Collected data entries
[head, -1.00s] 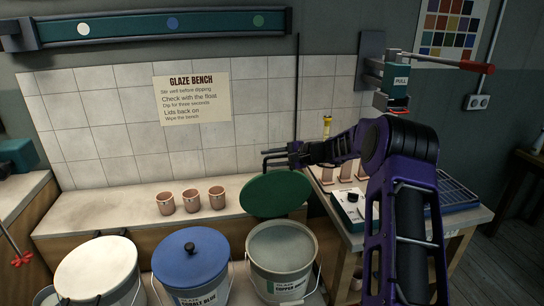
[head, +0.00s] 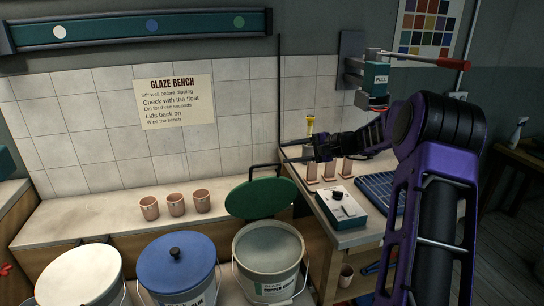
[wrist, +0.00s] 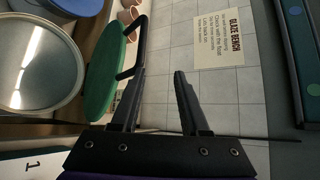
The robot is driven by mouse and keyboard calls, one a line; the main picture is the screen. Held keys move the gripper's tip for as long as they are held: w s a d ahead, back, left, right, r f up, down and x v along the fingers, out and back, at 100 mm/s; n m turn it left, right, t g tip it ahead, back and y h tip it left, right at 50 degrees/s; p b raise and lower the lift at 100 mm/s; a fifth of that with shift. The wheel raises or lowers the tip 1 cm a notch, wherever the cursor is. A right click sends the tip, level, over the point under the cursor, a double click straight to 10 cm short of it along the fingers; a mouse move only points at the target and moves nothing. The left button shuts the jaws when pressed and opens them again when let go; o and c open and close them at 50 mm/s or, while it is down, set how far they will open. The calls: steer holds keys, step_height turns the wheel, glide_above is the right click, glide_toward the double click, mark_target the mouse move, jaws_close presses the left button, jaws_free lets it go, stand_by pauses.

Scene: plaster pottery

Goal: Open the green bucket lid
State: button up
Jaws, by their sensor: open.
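The green lid (head: 261,199) stands tilted up at the back of the copper-labelled bucket (head: 268,262), whose mouth is open and shows a grey surface inside. A black bar handle (head: 264,166) rises from the lid. My gripper (head: 284,151) is open and empty, just above and right of the handle. In the wrist view, the lid (wrist: 103,70) is seen nearly edge-on at left. Its handle (wrist: 137,45) passes beside the left finger, outside the gap between the open fingers (wrist: 158,72). I cannot tell if the finger touches it.
A blue-lidded bucket (head: 175,265) and a white-lidded bucket (head: 80,276) stand to the left. Three small cups (head: 176,204) sit on the bench behind. At right, a table holds a control box (head: 341,208), tan pieces and a blue rack (head: 380,190).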

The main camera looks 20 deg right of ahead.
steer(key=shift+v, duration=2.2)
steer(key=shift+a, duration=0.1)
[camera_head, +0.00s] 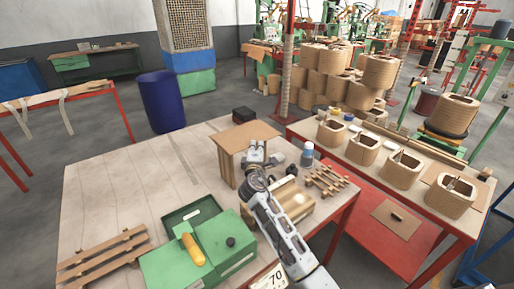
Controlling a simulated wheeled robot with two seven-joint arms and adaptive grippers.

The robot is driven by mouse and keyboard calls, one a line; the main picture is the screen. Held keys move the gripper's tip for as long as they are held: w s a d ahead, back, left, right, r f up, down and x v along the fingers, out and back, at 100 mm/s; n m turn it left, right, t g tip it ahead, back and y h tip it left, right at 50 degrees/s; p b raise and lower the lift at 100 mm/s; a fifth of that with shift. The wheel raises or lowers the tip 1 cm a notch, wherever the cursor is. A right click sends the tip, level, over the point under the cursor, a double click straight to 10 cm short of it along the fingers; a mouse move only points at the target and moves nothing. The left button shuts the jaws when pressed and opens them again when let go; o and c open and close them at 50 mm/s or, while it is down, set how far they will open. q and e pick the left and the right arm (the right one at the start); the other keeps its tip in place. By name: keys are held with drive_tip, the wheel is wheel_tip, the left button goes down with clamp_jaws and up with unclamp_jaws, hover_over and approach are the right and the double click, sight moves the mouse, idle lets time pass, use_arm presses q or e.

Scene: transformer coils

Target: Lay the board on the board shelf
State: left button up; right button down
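A flat brown board (247,134) lies level at the back of the near wooden table, raised above the tabletop. An upright wooden piece (227,168) shows under its left side. My right gripper (257,151) is at the board's near edge, its arm reaching up from the bottom of the picture. It looks in contact with the edge, but the fingertips are too small and partly hidden to tell whether they grip it. A red lower shelf (362,205) under the right-hand bench carries another brown board (397,219); I cannot tell whether this is the board shelf. My left gripper is out of view.
A green metal box (195,262) with a yellow-handled tool (192,249) and a slatted wooden piece (103,258) are on the near table. Slatted wood (327,180) and a bottle (307,154) stand right of my arm. Several coils (402,169) line the right-hand bench. The table's left is clear.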

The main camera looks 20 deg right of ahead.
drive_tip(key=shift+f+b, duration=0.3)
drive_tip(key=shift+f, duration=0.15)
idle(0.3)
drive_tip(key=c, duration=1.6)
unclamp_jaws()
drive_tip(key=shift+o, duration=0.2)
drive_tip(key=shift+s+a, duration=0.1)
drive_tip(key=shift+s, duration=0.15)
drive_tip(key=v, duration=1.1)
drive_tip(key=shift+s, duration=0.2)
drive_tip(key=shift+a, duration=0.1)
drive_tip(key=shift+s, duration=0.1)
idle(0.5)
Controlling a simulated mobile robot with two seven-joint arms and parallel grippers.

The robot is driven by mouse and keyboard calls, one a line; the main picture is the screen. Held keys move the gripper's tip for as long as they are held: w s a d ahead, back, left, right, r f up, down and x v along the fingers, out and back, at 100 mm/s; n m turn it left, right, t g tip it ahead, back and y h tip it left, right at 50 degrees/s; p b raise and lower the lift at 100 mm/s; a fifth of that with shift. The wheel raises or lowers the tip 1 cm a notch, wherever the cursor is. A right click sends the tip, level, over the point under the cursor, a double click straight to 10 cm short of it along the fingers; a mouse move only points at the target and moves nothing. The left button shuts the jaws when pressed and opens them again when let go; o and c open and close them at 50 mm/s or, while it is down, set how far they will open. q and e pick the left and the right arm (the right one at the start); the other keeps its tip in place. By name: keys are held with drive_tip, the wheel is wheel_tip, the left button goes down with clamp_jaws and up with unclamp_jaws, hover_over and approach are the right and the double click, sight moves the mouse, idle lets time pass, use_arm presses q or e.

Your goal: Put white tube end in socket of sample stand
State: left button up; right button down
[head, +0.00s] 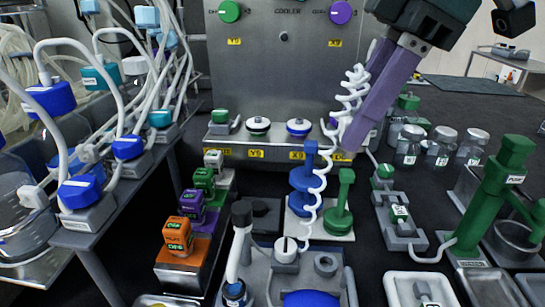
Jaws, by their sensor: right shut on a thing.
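My right gripper (356,140) comes in from the top right, its long purple fingers pointing down and left. It is shut on part of the white coiled tube (321,172); the fingers hide the exact grip. The coil hangs beside the fingers and runs down past the blue post to a grey stand (338,288) at the bottom centre. This stand has a white-topped round fitting (286,248) and an open round grey socket (325,263). I cannot tell which fitting is the sample stand's socket, and the tube end is not clear. My left gripper is not in view.
A blue post (304,185) and a green post (344,205) stand close under the gripper. A metal cooler cabinet (285,75) is behind. Orange, purple and green blocks (178,235) stand left; a green press (497,190) and jars (440,147) stand right.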

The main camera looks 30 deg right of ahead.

● **Prompt**
Retype all the records shown above, character for character. Omit every picture.

● **Solution for this exercise**
[head, -1.00s] 
[head, +0.00s] 
[wrist, +0.00s] 
The robot is driven by mouse and keyboard calls, one a line; the main picture is the screen. Held keys move the gripper's tip for as long as they are held: w s a d ahead, back, left, right, r f up, down and x v along the fingers, out and back, at 100 mm/s; n m turn it left, right, t g tip it ahead, back and y h tip it left, right at 50 degrees/s; p b raise and lower the lift at 100 mm/s; a fifth of that with shift. The wheel raises or lowers the tip 1 cm a notch, wherever the cursor is. A right click sends the tip, level, over the point under the cursor, a double click straight to 10 cm short of it along the fingers; a mouse move only points at the target and moves nothing. The left button shuts the jaws when pressed and opens them again when let go; o and c open and close them at 50 mm/s or, while it is down, set how far they will open. The calls: steer holds keys, step_height turns the wheel, glide_above is the right click, glide_toward the double click, mark_target the mouse move, jaws_close presses the left button, jaws_free lets it go, stand_by pauses.

Scene: plaster pottery

Goal: Open the green bucket lid
State: button up
Jaws, by their sensor: open.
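The green lid (head: 261,199) stands tilted up at the back of the copper-labelled bucket (head: 268,262), whose mouth is open and shows a grey surface inside. A black bar handle (head: 264,166) rises from the lid. My gripper (head: 284,151) is open and empty, just above and right of the handle. In the wrist view, the lid (wrist: 103,70) is seen nearly edge-on at left. Its handle (wrist: 137,45) passes beside the left finger, outside the gap between the open fingers (wrist: 158,72). I cannot tell if the finger touches it.
A blue-lidded bucket (head: 175,265) and a white-lidded bucket (head: 80,276) stand to the left. Three small cups (head: 176,204) sit on the bench behind. At right, a table holds a control box (head: 341,208), tan pieces and a blue rack (head: 380,190).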

The main camera looks 20 deg right of ahead.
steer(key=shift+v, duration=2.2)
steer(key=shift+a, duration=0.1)
[camera_head, +0.00s] 
Controlling a simulated wheeled robot with two seven-joint arms and adaptive grippers.

The robot is driven by mouse and keyboard calls, one a line; the main picture is the screen. Held keys move the gripper's tip for as long as they are held: w s a d ahead, back, left, right, r f up, down and x v along the fingers, out and back, at 100 mm/s; n m turn it left, right, t g tip it ahead, back and y h tip it left, right at 50 degrees/s; p b raise and lower the lift at 100 mm/s; a fifth of that with shift. The wheel raises or lowers the tip 1 cm a notch, wherever the cursor is. A right click sends the tip, level, over the point under the cursor, a double click straight to 10 cm short of it along the fingers; a mouse move only points at the target and moves nothing. The left button shuts the jaws when pressed and opens them again when let go; o and c open and close them at 50 mm/s or, while it is down, set how far they will open. q and e pick the left and the right arm (the right one at the start); the other keeps its tip in place. By name: keys are held with drive_tip, the wheel is wheel_tip, the left button goes down with clamp_jaws and up with unclamp_jaws, hover_over and approach are the right and the double click, sight moves the mouse, idle lets time pass, use_arm presses q or e.

Scene: transformer coils

Target: Lay the board on the board shelf
State: left button up; right button down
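A flat brown board (247,134) lies level at the back of the near wooden table, raised above the tabletop. An upright wooden piece (227,168) shows under its left side. My right gripper (257,151) is at the board's near edge, its arm reaching up from the bottom of the picture. It looks in contact with the edge, but the fingertips are too small and partly hidden to tell whether they grip it. A red lower shelf (362,205) under the right-hand bench carries another brown board (397,219); I cannot tell whether this is the board shelf. My left gripper is out of view.
A green metal box (195,262) with a yellow-handled tool (192,249) and a slatted wooden piece (103,258) are on the near table. Slatted wood (327,180) and a bottle (307,154) stand right of my arm. Several coils (402,169) line the right-hand bench. The table's left is clear.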

The main camera looks 20 deg right of ahead.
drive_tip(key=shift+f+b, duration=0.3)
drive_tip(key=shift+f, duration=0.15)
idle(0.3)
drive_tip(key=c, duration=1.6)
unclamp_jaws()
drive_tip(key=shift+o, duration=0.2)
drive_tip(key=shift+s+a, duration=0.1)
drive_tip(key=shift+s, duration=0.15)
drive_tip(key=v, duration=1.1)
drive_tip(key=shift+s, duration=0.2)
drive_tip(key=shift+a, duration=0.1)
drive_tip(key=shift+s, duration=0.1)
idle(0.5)
Controlling a simulated mobile robot with two seven-joint arms and parallel grippers.

The robot is driven by mouse and keyboard calls, one a line; the main picture is the screen. Held keys move the gripper's tip for as long as they are held: w s a d ahead, back, left, right, r f up, down and x v along the fingers, out and back, at 100 mm/s; n m turn it left, right, t g tip it ahead, back and y h tip it left, right at 50 degrees/s; p b raise and lower the lift at 100 mm/s; a fifth of that with shift. The wheel raises or lowers the tip 1 cm a notch, wherever the cursor is. A right click sends the tip, level, over the point under the cursor, a double click straight to 10 cm short of it along the fingers; a mouse move only points at the target and moves nothing. The left button shuts the jaws when pressed and opens them again when let go; o and c open and close them at 50 mm/s or, while it is down, set how far they will open. q and e pick the left and the right arm (the right one at the start); the other keeps its tip in place. By name: keys are held with drive_tip, the wheel is wheel_tip, the left button goes down with clamp_jaws and up with unclamp_jaws, hover_over and approach are the right and the double click, sight moves the mouse, idle lets time pass, use_arm presses q or e.

Your goal: Put white tube end in socket of sample stand
State: left button up; right button down
[head, +0.00s] 
Jaws, by their sensor: right shut on a thing.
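My right gripper (356,140) comes in from the top right, its long purple fingers pointing down and left. It is shut on part of the white coiled tube (321,172); the fingers hide the exact grip. The coil hangs beside the fingers and runs down past the blue post to a grey stand (338,288) at the bottom centre. This stand has a white-topped round fitting (286,248) and an open round grey socket (325,263). I cannot tell which fitting is the sample stand's socket, and the tube end is not clear. My left gripper is not in view.
A blue post (304,185) and a green post (344,205) stand close under the gripper. A metal cooler cabinet (285,75) is behind. Orange, purple and green blocks (178,235) stand left; a green press (497,190) and jars (440,147) stand right.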

The main camera looks 30 deg right of ahead.

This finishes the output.